→ **INFORMATION PROVIDED**:

Begin

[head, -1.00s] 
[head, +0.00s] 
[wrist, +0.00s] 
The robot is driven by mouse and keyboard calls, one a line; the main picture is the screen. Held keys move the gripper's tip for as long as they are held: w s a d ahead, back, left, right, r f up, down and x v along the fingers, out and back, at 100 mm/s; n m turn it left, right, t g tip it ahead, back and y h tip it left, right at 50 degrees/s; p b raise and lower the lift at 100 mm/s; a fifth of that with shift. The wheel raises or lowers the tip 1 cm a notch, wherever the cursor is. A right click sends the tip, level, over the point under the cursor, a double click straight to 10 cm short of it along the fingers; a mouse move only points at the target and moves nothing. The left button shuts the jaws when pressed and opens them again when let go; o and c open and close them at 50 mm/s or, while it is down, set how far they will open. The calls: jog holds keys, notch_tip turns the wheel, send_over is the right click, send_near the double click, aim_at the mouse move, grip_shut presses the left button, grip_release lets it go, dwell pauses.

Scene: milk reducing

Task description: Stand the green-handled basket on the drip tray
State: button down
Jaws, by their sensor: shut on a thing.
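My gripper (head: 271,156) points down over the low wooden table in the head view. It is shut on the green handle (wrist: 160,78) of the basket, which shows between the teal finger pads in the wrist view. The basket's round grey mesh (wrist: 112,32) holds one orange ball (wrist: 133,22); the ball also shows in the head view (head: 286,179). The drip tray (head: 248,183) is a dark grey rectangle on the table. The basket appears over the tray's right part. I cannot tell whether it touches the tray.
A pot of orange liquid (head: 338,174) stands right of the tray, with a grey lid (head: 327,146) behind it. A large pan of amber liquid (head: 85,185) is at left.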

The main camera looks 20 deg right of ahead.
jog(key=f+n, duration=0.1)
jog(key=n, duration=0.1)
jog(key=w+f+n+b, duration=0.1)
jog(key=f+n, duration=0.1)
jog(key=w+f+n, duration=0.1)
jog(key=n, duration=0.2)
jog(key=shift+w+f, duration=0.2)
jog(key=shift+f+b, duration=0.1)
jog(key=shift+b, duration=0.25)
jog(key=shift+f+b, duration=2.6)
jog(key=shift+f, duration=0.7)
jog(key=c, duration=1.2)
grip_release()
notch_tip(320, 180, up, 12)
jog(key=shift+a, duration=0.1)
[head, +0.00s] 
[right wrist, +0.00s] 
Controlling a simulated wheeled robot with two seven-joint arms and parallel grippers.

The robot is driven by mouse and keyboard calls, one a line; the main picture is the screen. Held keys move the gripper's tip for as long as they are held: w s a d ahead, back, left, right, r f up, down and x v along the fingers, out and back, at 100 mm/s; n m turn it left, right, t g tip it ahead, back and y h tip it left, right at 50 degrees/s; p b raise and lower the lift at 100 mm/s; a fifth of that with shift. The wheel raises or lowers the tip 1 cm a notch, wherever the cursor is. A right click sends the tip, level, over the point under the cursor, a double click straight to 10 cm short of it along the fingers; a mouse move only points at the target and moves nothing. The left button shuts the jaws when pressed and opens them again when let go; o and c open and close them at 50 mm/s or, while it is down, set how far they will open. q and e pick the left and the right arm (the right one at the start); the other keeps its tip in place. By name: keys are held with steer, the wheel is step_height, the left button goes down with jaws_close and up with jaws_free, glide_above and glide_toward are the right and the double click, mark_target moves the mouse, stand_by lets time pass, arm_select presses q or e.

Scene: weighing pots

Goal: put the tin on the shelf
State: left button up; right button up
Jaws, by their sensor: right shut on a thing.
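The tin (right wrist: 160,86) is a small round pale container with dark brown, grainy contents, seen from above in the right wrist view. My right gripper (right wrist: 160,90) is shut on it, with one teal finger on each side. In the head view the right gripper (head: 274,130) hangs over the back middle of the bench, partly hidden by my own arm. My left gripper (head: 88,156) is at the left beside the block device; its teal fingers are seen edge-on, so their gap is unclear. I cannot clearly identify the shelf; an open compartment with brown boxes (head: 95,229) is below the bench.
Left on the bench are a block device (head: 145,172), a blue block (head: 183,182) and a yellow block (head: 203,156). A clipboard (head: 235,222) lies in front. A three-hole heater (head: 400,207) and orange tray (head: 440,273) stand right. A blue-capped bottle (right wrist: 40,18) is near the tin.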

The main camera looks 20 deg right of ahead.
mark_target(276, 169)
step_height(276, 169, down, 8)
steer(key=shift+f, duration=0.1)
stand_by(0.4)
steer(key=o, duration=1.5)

End

Please output every record, keeping each line exact.

[head, -1.00s] 
[head, +0.00s] 
[wrist, +0.00s] 
The robot is driven by mouse and keyboard calls, one a line; the main picture is the screen. Held keys move the gripper's tip for as long as they are held: w s a d ahead, back, left, right, r f up, down and x v along the fingers, out and back, at 100 mm/s; n m turn it left, right, t g tip it ahead, back and y h tip it left, right at 50 degrees/s; p b raise and lower the lift at 100 mm/s; a fifth of that with shift. The wheel raises or lowers the tip 1 cm a notch, wherever the cursor is. A right click sends the tip, level, over the point under the cursor, a double click straight to 10 cm short of it along the fingers; a mouse move only points at the target and moves nothing. The left button shuts the jaws when pressed and opens them again when let go; o and c open and close them at 50 mm/s or, while it is down, set how far they will open. The calls: jog holds keys, notch_tip turns the wheel, send_over is the right click, send_near the double click, aim_at the mouse move, grip_shut presses the left button, grip_release lets it go, dwell pauses.

Scene: milk reducing

Task description: Stand the green-handled basket on the drip tray
State: button down
Jaws, by their sensor: shut on a thing.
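My gripper (head: 271,156) points down over the low wooden table in the head view. It is shut on the green handle (wrist: 160,78) of the basket, which shows between the teal finger pads in the wrist view. The basket's round grey mesh (wrist: 112,32) holds one orange ball (wrist: 133,22); the ball also shows in the head view (head: 286,179). The drip tray (head: 248,183) is a dark grey rectangle on the table. The basket appears over the tray's right part. I cannot tell whether it touches the tray.
A pot of orange liquid (head: 338,174) stands right of the tray, with a grey lid (head: 327,146) behind it. A large pan of amber liquid (head: 85,185) is at left.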

The main camera looks 20 deg right of ahead.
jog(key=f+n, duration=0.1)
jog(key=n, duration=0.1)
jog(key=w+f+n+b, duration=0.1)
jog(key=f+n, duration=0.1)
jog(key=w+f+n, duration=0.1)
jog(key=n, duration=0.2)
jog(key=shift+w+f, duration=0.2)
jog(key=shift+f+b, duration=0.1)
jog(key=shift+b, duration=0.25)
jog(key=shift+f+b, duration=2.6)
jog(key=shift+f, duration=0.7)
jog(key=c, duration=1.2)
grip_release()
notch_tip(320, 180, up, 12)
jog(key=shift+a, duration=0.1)
[head, +0.00s] 
[right wrist, +0.00s] 
Controlling a simulated wheeled robot with two seven-joint arms and parallel grippers.

The robot is driven by mouse and keyboard calls, one a line; the main picture is the screen. Held keys move the gripper's tip for as long as they are held: w s a d ahead, back, left, right, r f up, down and x v along the fingers, out and back, at 100 mm/s; n m turn it left, right, t g tip it ahead, back and y h tip it left, right at 50 degrees/s; p b raise and lower the lift at 100 mm/s; a fifth of that with shift. The wheel raises or lowers the tip 1 cm a notch, wherever the cursor is. A right click sends the tip, level, over the point under the cursor, a double click straight to 10 cm short of it along the fingers; a mouse move only points at the target and moves nothing. The left button shuts the jaws when pressed and opens them again when let go; o and c open and close them at 50 mm/s or, while it is down, set how far they will open. q and e pick the left and the right arm (the right one at the start); the other keeps its tip in place. By name: keys are held with steer, the wheel is step_height, the left button goes down with jaws_close and up with jaws_free, glide_above and glide_toward are the right and the double click, mark_target moves the mouse, stand_by lets time pass, arm_select presses q or e.

Scene: weighing pots

Goal: put the tin on the shelf
State: left button up; right button up
Jaws, by their sensor: right shut on a thing.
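The tin (right wrist: 160,86) is a small round pale container with dark brown, grainy contents, seen from above in the right wrist view. My right gripper (right wrist: 160,90) is shut on it, with one teal finger on each side. In the head view the right gripper (head: 274,130) hangs over the back middle of the bench, partly hidden by my own arm. My left gripper (head: 88,156) is at the left beside the block device; its teal fingers are seen edge-on, so their gap is unclear. I cannot clearly identify the shelf; an open compartment with brown boxes (head: 95,229) is below the bench.
Left on the bench are a block device (head: 145,172), a blue block (head: 183,182) and a yellow block (head: 203,156). A clipboard (head: 235,222) lies in front. A three-hole heater (head: 400,207) and orange tray (head: 440,273) stand right. A blue-capped bottle (right wrist: 40,18) is near the tin.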

The main camera looks 20 deg right of ahead.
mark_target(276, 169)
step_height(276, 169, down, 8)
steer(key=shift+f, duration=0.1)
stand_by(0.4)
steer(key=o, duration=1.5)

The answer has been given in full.